Appreciation for the Power Suit Evolution
There is no denying my attraction to a shoulder pad, a big jacket and high waisted pants. A nod to my fondness for the late 1980’s, From Meg Ryan in When Harry met Sally, to Michelle Pfeiffer in Scarface, to Julia Roberts and Lauren Hutton. I’ve always been one to choose an outfit prioritising its functionality, especially in terms of ease of movement. I’ve always appreciated dress for its ability to enrich or transform a mood. I relate to that quote, “ Im a really great person when I like my outfit”-unknown. Yes, this may sound slightly superficial, however there is so much history and substance behind the evolution of the Female Power suit that stems far before the 80’s. It is such a wonderful time to be a woman.
The Power-suit dates back to the early 20th Century with the Suffragettes. Where the “new woman” was born, a more active and bolder woman, challenging the 1800’s ideals of gender roles. The power suit began with a large heavy jacket, blouse and ankle length skirt. Movement was still limited at the ankles but seems to be very indicative of the strides in the right direction to Woman’s empowerment. The suit campaigning as loud as the banners for Woman’s rights.

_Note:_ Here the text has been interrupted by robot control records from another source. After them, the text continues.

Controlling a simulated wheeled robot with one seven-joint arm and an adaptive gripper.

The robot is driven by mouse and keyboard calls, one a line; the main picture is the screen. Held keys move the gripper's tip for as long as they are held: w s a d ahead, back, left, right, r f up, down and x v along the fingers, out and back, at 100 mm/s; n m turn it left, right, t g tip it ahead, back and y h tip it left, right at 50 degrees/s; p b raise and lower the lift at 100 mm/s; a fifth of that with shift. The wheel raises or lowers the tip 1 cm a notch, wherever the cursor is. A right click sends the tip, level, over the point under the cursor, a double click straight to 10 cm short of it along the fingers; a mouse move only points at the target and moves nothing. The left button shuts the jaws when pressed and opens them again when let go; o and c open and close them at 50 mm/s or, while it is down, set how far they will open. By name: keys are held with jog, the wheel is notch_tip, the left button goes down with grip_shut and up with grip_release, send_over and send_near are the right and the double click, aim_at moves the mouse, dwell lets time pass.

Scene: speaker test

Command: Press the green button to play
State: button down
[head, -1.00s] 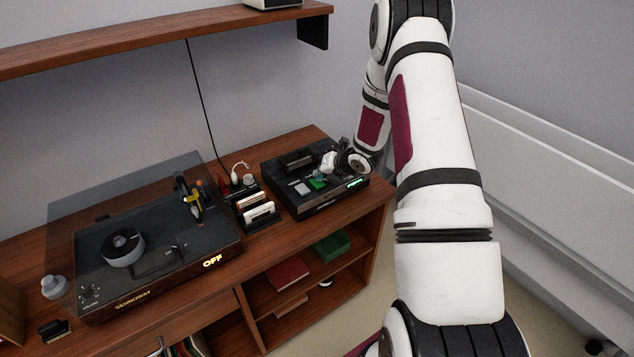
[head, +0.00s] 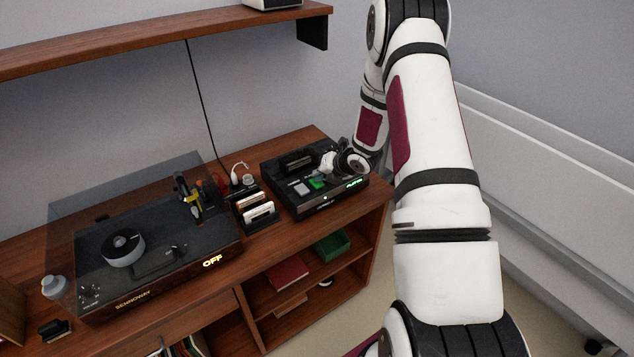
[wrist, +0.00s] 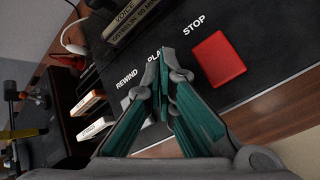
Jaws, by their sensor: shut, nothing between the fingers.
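The black tape player (head: 299,207) stands at the right end of the wooden cabinet. Its green button (head: 317,183) shows in the head view, beside a pale button (head: 301,188). In the wrist view, my gripper (wrist: 160,58) is shut and empty, with its fingertips over the PLAY label. Its teal fingers hide the area below that label, so the green button is not clear there. The red STOP button (wrist: 218,58) is just right of the fingertips, and REWIND is printed to their left. I cannot tell whether the fingertips touch the player.
Cassettes stand in a small rack (head: 262,224) left of the player. A turntable (head: 150,262) with a clear lid and a lit OFF sign is farther left. A wall shelf (head: 150,38) hangs above. A white cable runs behind the rack.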

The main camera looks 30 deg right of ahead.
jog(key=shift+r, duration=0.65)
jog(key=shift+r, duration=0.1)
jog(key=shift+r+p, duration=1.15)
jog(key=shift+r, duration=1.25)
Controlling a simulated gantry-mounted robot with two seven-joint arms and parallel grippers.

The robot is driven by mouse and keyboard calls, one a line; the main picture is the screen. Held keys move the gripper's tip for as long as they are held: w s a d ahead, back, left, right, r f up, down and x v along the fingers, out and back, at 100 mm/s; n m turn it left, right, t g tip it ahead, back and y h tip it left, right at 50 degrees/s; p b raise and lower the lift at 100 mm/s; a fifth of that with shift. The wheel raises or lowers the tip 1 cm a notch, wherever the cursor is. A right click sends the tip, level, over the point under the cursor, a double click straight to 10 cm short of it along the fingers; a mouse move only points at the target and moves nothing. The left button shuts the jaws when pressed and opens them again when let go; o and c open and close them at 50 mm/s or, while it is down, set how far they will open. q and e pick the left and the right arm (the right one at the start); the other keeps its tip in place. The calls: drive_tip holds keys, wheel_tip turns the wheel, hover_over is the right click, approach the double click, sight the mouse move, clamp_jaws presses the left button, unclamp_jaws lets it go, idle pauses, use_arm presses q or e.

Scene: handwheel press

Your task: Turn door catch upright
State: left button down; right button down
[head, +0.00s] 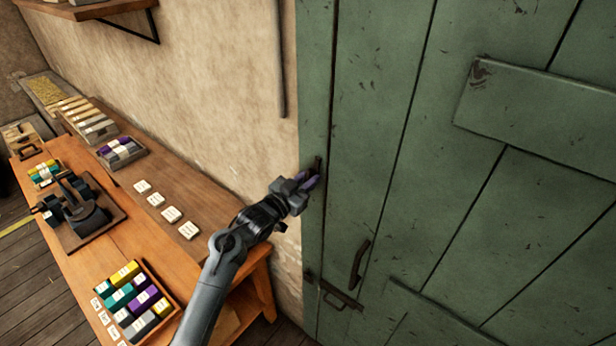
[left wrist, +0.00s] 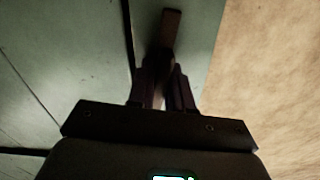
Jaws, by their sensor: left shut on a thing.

By 1914 Coco Chanel had taken inspiration from the male wardrobe to create a suit tailored for the new age woman, to participate in the former male dominated world. The design was eloquent and refined to enhance its acceptability into the post war females wardrobe, who aimed to maintain their new found freedom. By the 1930’s designer Marcel Rochas had created the first Female suit incorporating pants and wide shoulders (my kind of suit), big shout out to Marcal Rochas! By the late 1960’s woman were wearing suit pants and jacket with bowties to cocktail parties, which was a huge transformation from long dainty dresses. Yves Saint Laurent did a lot for this era with the introduction of the first tuxedo suit for Woman le smoking.
The 70’s suit was all about a serious woman. With more and more woman entering the male dominated workforce, the suit became a representation of their confidence and stand for gender equality. Additionally, there was the likes of Annie Hall who played with idea of masculine dress, had fun with it and stood up for woman rights, challenging societies preconceived notions of gender and dress. By the 80’s Georgio Armani had tapped the market with a masculine suit designed for the un-masculine female physic. It was all about big and bold, big shouldered jackets and long pants demanding authority. There was criticism around woman be expected to wear the power suit to be taken seriously, as it essentially emulated the men. In the 90’s and 00s we did see a large shift to more romantic and feminine designs but the suit has not died and I hope it NEVER will.
I enjoy looking into the history of things as it informs my views and expands my perspectives. Thats whats so great about our day and age, sometimes I feel we forget to appreciate, is our freedom to be ourselves and dress how we please. Make the most of it and Do you, wear whatever makes you feel good, pretty, powerful, fun, however you please.